Given request
The lines to extract start at the one containing "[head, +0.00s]" and end with the last line; give them exactly and nothing more.

Given data
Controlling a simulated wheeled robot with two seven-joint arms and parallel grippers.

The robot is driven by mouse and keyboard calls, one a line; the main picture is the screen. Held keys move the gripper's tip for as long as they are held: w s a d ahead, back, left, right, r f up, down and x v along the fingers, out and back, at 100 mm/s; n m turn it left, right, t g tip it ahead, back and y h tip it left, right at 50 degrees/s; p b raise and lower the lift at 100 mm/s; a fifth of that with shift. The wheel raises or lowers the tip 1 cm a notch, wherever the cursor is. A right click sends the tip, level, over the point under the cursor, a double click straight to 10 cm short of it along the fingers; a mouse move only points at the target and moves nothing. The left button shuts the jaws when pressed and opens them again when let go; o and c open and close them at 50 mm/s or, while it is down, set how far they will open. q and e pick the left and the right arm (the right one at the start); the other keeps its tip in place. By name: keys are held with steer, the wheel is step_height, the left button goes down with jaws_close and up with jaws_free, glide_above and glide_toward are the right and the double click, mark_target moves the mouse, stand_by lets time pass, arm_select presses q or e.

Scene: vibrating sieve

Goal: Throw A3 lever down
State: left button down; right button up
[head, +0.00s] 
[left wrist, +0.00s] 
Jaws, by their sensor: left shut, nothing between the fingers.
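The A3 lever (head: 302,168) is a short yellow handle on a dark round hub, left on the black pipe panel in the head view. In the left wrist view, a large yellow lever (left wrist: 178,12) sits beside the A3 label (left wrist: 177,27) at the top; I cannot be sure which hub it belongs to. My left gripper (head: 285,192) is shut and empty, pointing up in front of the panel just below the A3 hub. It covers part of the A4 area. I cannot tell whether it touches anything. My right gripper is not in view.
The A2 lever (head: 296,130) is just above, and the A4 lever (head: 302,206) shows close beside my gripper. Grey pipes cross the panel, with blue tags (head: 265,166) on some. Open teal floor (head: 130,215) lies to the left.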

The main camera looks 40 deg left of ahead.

Written answer
[head, +0.00s] 
[left wrist, +0.00s] 
Jaws, by their sensor: left shut, nothing between the fingers.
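The A3 lever (head: 302,168) is a short yellow handle on a dark round hub, left on the black pipe panel in the head view. In the left wrist view, a large yellow lever (left wrist: 178,12) sits beside the A3 label (left wrist: 177,27) at the top; I cannot be sure which hub it belongs to. My left gripper (head: 285,192) is shut and empty, pointing up in front of the panel just below the A3 hub. It covers part of the A4 area. I cannot tell whether it touches anything. My right gripper is not in view.
The A2 lever (head: 296,130) is just above, and the A4 lever (head: 302,206) shows close beside my gripper. Grey pipes cross the panel, with blue tags (head: 265,166) on some. Open teal floor (head: 130,215) lies to the left.

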The main camera looks 40 deg left of ahead.

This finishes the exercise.